In fact, the Italian Renaissance master did his work standing on innovative scaffolding, and he had help from as many as 13 assistants, says William E. Wallace, assistant professor of art history."One of the larger myths about him is that he was incapable of working with others," Wallace said Friday. "But the fact is that for very large projects it was necessary to work with assistants."

"I think of him as something of an entrepreneur . . . a fairly efficient businessman," Wallace said. "It's just another side of an artist who's constantly surprising us."

Depicting the biblical story of creation on the chapel's ceiling was not without discomfort, however. Michelangelo described his painting position - on his feet, head tilted back - to a friend in this way:

"My beard toward Heaven, I feel the back of my brain upon my neck."

Wallace spent last year in Italy on a grant from the National Endowment for the Humanities researching Michelangelo and studying the ceiling, which is undergoing a major renovation. Workers are using a special, mild solvent to remove layers of dirt, candle smoke and even Greek wine, which was once used to brighten the colors.

"It's truly stunning," said Wallace, who climbed the scaffolding four times, as the restorers worked to bring out the work's true colors, for leisurely close-up looks.

"I think the thing that's most important is the coloration," he said. "Although it comes as a surprise to some people, it's really probably exactly as Michelangelo intended it."

Wallace said Michelangelo used vibrant colors so they could be seen from the floor, 65 feet below.
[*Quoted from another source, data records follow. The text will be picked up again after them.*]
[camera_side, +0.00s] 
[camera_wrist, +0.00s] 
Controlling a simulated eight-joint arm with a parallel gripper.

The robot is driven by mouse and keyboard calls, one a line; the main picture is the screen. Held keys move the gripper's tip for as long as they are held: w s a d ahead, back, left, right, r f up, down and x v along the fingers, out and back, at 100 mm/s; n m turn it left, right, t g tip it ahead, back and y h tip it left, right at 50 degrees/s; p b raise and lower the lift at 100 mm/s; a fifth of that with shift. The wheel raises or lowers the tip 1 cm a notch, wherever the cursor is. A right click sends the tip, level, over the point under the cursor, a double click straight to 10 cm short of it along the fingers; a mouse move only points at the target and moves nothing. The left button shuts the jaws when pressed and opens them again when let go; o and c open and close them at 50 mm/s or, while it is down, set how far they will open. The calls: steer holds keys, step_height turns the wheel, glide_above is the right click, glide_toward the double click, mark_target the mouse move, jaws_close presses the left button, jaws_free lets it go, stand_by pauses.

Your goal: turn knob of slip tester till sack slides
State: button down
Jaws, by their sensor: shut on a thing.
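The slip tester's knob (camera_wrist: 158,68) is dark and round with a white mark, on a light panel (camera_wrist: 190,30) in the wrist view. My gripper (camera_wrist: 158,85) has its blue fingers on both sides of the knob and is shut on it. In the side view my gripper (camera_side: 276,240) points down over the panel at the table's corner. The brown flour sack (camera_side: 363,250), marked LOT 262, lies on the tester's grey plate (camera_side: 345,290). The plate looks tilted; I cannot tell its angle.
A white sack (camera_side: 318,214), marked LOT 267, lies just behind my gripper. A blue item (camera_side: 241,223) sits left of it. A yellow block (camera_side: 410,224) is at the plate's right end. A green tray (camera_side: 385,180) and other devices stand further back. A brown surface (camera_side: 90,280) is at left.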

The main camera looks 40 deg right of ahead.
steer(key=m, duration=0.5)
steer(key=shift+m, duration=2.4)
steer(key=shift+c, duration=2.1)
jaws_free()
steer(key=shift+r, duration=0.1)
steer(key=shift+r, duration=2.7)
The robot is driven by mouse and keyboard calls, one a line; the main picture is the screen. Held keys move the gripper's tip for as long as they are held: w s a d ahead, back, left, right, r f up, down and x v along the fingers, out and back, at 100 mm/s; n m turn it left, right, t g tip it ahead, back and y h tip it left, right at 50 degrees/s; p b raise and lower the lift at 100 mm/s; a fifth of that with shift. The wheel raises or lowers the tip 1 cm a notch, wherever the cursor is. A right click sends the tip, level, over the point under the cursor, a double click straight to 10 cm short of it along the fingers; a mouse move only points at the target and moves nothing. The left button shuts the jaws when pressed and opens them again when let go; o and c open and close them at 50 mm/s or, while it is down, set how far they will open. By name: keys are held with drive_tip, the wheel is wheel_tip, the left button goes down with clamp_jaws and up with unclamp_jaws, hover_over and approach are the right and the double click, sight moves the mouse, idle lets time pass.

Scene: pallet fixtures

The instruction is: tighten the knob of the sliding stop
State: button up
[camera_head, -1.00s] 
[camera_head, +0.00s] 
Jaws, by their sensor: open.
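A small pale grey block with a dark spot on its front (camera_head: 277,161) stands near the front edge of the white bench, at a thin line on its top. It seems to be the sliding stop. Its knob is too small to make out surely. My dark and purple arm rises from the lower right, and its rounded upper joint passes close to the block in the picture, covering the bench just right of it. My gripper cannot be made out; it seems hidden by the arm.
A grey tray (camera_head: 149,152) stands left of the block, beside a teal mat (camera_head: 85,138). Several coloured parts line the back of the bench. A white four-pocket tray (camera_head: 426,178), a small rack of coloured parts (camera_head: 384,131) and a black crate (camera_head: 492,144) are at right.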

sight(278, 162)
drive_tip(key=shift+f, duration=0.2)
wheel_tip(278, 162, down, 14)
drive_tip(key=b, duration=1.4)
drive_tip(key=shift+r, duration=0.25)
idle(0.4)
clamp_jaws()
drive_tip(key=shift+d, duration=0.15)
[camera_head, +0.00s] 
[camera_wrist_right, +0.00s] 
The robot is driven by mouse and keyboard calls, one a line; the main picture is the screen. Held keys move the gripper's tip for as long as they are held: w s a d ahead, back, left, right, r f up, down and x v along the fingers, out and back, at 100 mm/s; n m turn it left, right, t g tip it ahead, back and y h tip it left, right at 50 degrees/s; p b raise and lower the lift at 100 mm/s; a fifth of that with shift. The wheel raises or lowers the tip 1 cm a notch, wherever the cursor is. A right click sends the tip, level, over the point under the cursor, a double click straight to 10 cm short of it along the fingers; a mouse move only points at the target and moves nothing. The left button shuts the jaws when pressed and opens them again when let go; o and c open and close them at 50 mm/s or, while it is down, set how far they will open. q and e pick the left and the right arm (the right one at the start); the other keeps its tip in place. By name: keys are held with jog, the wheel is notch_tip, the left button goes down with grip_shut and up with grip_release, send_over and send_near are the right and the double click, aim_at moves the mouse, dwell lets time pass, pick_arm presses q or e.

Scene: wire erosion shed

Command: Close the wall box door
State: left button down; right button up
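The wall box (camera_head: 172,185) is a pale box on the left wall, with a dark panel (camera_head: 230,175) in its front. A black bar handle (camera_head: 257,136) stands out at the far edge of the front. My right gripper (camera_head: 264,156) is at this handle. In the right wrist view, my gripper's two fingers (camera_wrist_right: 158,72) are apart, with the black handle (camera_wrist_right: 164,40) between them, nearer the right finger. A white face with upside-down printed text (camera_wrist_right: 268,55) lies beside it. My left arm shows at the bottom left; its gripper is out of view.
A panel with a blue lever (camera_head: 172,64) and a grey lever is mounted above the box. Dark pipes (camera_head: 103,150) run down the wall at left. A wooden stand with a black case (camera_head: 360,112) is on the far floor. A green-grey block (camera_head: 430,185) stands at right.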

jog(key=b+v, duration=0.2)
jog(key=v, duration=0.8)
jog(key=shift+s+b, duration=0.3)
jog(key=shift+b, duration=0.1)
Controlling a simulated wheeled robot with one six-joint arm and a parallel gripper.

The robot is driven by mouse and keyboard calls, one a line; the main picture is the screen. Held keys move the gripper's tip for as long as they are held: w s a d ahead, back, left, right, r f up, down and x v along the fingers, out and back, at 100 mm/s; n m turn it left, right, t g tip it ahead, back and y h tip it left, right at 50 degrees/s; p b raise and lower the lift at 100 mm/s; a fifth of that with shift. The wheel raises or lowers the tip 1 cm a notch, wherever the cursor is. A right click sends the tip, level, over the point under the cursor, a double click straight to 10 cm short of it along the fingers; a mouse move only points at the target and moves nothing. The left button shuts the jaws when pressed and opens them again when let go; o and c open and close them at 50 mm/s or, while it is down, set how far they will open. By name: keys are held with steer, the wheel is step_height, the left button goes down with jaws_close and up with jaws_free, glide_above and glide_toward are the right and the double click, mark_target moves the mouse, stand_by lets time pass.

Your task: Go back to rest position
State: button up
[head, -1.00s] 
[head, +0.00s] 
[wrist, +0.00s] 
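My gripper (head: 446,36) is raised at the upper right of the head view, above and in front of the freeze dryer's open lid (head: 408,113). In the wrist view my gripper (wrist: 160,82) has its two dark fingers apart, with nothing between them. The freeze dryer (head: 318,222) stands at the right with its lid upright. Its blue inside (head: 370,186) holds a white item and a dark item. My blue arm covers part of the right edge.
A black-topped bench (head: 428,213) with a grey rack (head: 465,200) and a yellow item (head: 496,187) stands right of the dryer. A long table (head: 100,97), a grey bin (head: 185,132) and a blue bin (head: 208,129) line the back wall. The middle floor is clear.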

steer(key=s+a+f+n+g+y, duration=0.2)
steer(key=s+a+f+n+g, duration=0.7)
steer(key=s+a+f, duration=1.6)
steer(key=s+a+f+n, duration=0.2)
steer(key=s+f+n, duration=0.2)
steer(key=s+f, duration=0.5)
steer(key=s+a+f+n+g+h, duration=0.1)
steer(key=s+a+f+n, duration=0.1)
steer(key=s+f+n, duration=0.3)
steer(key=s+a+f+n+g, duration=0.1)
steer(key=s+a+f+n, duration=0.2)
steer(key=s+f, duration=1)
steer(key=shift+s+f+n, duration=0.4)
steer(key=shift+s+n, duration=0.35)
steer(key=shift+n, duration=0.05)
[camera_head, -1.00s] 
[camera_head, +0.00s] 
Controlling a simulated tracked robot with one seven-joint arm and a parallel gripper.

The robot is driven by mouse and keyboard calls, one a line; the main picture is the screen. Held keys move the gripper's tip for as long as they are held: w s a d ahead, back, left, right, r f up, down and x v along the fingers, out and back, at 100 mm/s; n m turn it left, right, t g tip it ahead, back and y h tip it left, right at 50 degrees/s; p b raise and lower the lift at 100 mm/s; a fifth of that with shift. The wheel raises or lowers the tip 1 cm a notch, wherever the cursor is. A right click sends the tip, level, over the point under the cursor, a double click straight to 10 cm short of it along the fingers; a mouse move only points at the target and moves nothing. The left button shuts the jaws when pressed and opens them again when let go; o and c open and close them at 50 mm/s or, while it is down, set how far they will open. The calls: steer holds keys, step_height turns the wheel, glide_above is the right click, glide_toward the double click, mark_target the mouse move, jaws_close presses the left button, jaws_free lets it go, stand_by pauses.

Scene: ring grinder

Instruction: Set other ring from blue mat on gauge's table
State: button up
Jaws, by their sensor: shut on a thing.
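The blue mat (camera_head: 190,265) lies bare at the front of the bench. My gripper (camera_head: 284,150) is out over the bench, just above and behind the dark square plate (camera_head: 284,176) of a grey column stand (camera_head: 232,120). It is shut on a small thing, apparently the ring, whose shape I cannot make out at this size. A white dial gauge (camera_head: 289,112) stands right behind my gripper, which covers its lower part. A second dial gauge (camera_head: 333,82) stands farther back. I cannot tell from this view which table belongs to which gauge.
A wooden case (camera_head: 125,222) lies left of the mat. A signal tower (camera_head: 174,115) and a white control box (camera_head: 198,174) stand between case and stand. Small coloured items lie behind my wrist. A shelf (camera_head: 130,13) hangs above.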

Now that he's back home, Wallace is working on a book about Michelangelo and the assistants he used on his major works.

In Italy, he spent hours compiling scattered information on the Sistine project, which took from 1508 to 1512, and came up with a list of 13 assistants who helped Michelangelo.

An architect friend helped design the overhead scaffolding and a carpenter named Piero Basso built it, Wallace said. Michelangelo also hired assistants to grind colors, mix paints, trim and clean brushes, and take care of other mundane tasks, and he recruited other artists and instructed them in the technique of fresco painting.

Some historians have believed Michelangelo had help in the project, but workers cleaning the ceiling in the 1930s were the first to notice the tell-tale details, Wallace said. He thinks his book will be the first to provide an overall picture of Michelangelo's assistants in the Sistine Chapel.

"Examination of the ceiling from the scaffold clearly reveals the presence of helping hands, especially painting in the architecture, decoration and many of the secondary figures," Wallace said.

"Much of the architecture, for example, was a reptititous task that required competence but no imagination, and the presence of more than one hand is particularly evident when viewed at close range," he said.

Wallace said the myths about Michelangelo painting alone will probably continue, however, because "they are fictions that attempt to grasp a superhuman achievement."